На Валааме лет шестьдесят или семьдесят тому назад жил послушник Николай. Мой духовный, поступивший в те годы в монастырь, его как-то посетил. Он был стариком, больше пятидесяти лет проживший в Валаамском монастыре и так и не ставший монахом, не принявший пострига. И отец Афанасий ему задал вопрос о том, почему же, живя монашеской жизнью, не имея ничего, кроме этой жизни, он не принял пострига. Николай со слезами ему ответил: «Я еще не могу принять пострига, я не научился сострадательному плачу о всей вселенной». Это очень важное слово, потому что слишком легко нам думается, будто монах – это человек, который уходит от всего ради спасения собственной души. Разумеется, и такие бывают монахи.

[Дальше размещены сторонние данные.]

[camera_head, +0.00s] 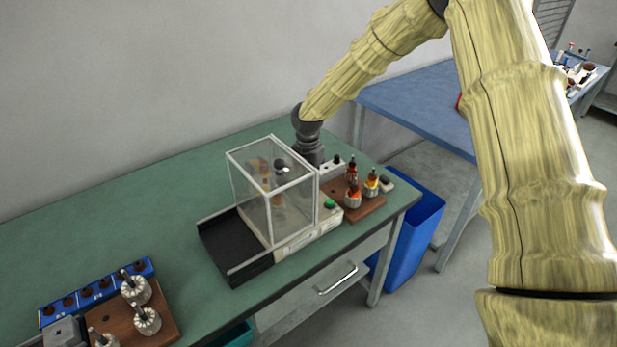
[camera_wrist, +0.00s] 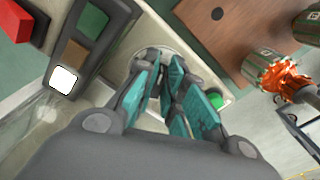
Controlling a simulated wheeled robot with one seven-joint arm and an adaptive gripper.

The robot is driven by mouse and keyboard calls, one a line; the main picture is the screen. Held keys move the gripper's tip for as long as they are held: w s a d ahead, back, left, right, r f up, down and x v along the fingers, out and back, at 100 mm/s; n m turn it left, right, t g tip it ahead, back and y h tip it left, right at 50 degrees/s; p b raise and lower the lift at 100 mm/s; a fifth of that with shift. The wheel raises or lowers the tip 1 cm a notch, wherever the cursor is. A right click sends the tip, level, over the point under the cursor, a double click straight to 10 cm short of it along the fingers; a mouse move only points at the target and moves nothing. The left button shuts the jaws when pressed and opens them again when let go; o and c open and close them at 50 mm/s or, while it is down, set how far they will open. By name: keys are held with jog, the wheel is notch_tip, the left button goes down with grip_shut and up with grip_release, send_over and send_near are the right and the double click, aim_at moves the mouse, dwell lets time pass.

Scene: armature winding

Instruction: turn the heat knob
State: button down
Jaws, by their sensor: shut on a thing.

Разумеется, и участие в спасении мира не может пройти мимо спасения собственной души. Какая польза человеку, если он весь мир приобрящет, а душу свою сделает напрасной, жизнь свою сделает напрасной? Но оба пути сливаются в одно.

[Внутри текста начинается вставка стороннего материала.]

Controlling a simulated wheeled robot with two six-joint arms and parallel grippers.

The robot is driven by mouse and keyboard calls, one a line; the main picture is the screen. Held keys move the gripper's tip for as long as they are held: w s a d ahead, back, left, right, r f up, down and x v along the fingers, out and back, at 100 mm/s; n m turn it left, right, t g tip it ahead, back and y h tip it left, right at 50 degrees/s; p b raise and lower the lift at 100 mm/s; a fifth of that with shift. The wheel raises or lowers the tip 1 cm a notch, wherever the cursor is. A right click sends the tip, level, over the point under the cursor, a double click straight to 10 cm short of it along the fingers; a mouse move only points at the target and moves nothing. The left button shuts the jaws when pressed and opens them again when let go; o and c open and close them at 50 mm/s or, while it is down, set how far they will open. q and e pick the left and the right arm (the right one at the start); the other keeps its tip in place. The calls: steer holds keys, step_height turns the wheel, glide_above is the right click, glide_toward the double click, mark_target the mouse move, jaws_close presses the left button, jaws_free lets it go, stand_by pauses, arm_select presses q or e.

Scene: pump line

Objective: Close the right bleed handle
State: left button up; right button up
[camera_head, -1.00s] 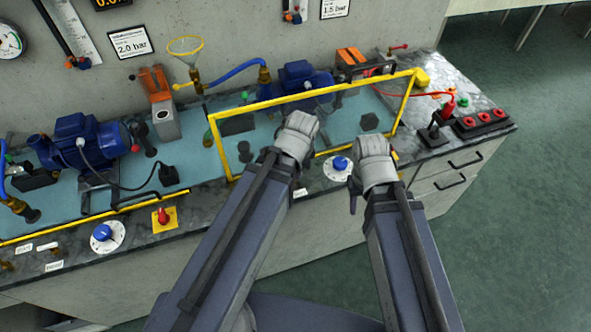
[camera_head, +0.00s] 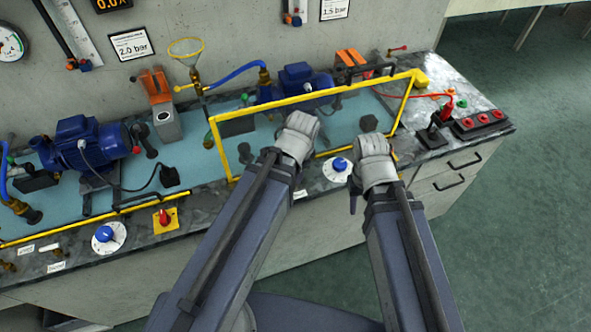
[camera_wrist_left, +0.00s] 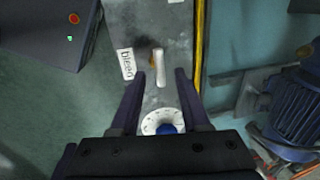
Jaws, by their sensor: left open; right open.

Если, действительно, монашество и тайна брачного пира представляют собой два неотделимых друг от друга аспекта Церкви, то надо задуматься над тем, что между ними общего и что их разделяет. Когда человек принимает монашеский постриг, первый вопрос, который ему ставится – это вопрос о его готовности, вступив в монастырь, никогда из него не выступать. Речь, конечно, может идти о физическом уходе за пределы монастыря, но здесь имеется в виду что-то гораздо более глубокое. Речь идет о том, что человек не может принимать монашество, не может войти в ту духовную и душевную устойчивость, которая нужна для монашества, если он не понял, что, не найдя Бога здесь, нечего Его искать где бы то ни было. Он Его все равно не найдет, потому что Бог не находится тут или там. Бога находят в глубинах собственной души, когда через молитву, через подвиг, через голод о Боге доходят до самой встречи с Живым Богом. И первое условие, которое ставится монаху – это устойчивость: «пойми, знай, что искать тебе Бога где бы то ни было незачем, если Его здесь для тебя нет, Его нигде нет для тебя. Это значит, что, если твое сердце и твой ум для него закрыты здесь, то ты только закрытое сердце и закрытый ум унесешь в любое место, куда пойдешь в поисках Бога».

Чисто практически это, конечно, относилось к вступлению в ту или другую общину с обязательством оставаться в братском общении и под руководством духовника общины. Но ранние общины не были ограничены стенами монастырей. Это были группы людей, которые собрались вокруг наставника и которые не искали иного. Но для того, чтобы осуществить такое состояние, такую внутреннюю устойчивость, они обязывались к тому, что мы называем монашескими обетами, которые в сущности производны. Они – условия, которые позволяют человеку непоколебимо стоять перед Богом, не ища Его нигде, кроме как в глубинах своей души, которых касается сам Господь. Это обеты: послушание, нестяжание и целомудрие. Эти слова русские, и они нам понятны, обычны, поэтому мы не всегда задумываемся над тем, что за ними на самом деле кроется.